Around the turn of the century, many German Jews shifted their focus from assimilation to self-determination, and from German fatherland to Jewish homeland. The image of the Ostjuden was likewise transformed. Distant strangers became long-lost brothers. Archaic tradition became a source of cultural authenticity. The nobility of life in the shtetl (Jewish town), the beauty of traditional religious observance and the perceived cohesion of Jewish national identity in the East were held up as ideals against the tendencies toward intermarriage, apostasy and even self-hatred associated with post-assimilation German-Jewish life. What had been disparaged became a source of romantic fascination and pride.
Throughout this period, imagination had to be reconciled with reality. The stereotypes that German Jews attached to the Ostjuden were conditioned by actual historical encounters between the two groups. With the westward migration of Jewish refugees in the wake of the Russian pogroms the Ostjuden became a visible presence in Germany. As German-Jewish soldiers made the opposite journey toward the eastern front during World War I, the physical reality of the ghetto either intensified or overturned preconceived images of the Ostjuden. Whether the ghetto came to Germany or Germany went to the ghetto, physical contact between German and East European Jews played a powerful role in shaping perceptions of self and other.
Equally significant in the revision of German-Jewish identity were encounters between Jews and non-Jews.

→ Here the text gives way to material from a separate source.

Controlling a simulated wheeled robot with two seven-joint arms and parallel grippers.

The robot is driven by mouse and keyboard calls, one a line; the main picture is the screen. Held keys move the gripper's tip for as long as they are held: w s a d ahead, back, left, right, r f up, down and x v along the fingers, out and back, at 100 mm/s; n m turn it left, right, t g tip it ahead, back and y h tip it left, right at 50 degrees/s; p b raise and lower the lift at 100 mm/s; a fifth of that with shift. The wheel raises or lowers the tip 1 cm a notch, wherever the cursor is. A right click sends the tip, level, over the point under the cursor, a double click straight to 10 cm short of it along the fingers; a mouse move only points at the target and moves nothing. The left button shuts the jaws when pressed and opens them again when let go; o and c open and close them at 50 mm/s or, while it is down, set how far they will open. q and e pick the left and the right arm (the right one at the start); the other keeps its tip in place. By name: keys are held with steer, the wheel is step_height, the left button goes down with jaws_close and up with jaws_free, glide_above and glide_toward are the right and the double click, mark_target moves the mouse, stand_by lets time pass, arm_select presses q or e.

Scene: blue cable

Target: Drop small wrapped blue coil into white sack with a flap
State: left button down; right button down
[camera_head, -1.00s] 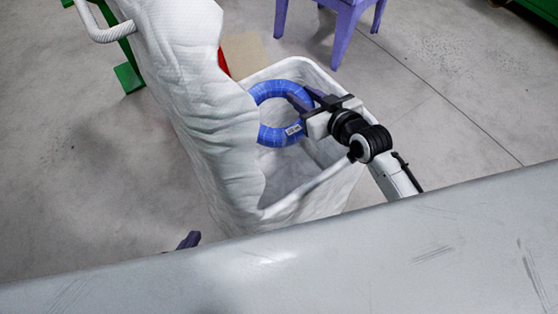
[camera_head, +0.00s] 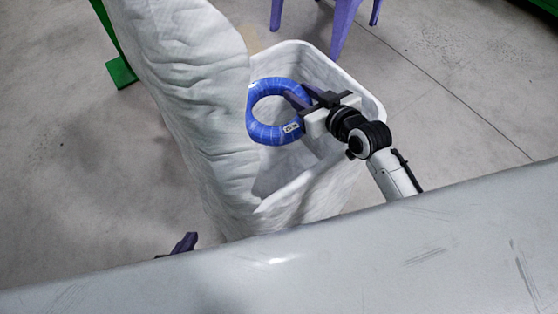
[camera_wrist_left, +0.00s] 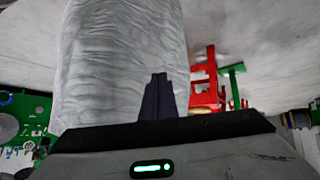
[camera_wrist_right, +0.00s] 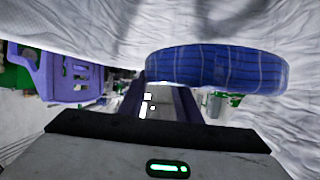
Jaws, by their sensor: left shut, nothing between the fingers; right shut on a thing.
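The blue wrapped coil (camera_head: 262,133) hangs over the open mouth of the white sack (camera_head: 305,205) in the head view. My right gripper (camera_head: 303,101) is shut on the right side of the coil's ring. In the right wrist view the coil (camera_wrist_right: 215,70) spans beyond the fingertips (camera_wrist_right: 165,85), with white sack cloth behind it. The sack's tall wrinkled flap (camera_head: 190,80) stands up on the left of the mouth. My left gripper (camera_head: 187,243) is low beside the sack, partly hidden by a grey surface, and is shut and empty. The left wrist view shows its closed fingers (camera_wrist_left: 158,95) before the white cloth (camera_wrist_left: 110,60).
A purple chair (camera_head: 343,20) stands behind the sack. A green frame (camera_head: 120,70) is at the upper left. A broad grey surface (camera_head: 330,260) fills the bottom of the head view. The concrete floor right of the sack looks clear.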

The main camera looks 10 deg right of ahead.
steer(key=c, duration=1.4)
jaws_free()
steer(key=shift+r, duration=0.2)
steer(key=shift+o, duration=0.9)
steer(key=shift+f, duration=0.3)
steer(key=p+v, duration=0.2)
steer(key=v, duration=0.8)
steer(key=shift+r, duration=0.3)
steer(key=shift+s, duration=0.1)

Whether rich or poor, assimilated or traditional, western or eastern in appearance and custom, all Jewish stereotypes fed the anti-Semitic imagination, and all Jews came to be seen as an alien presence on German soil. The enduring question of Jewish nationhood was therefore supplanted by a racial identity defined and imposed by others. Indeed, the efforts of German Jews to distinguish themselves from the Ostjuden were overshadowed by the efforts of Germans to distinguish themselves from the Jews.
Stereotypes often play a central role in the formation of collective identities. The items on view represent the changing symbol of the Ostjuden in the German-Jewish imagination and experience; as such, they reflect the complex face of German Jewry itself.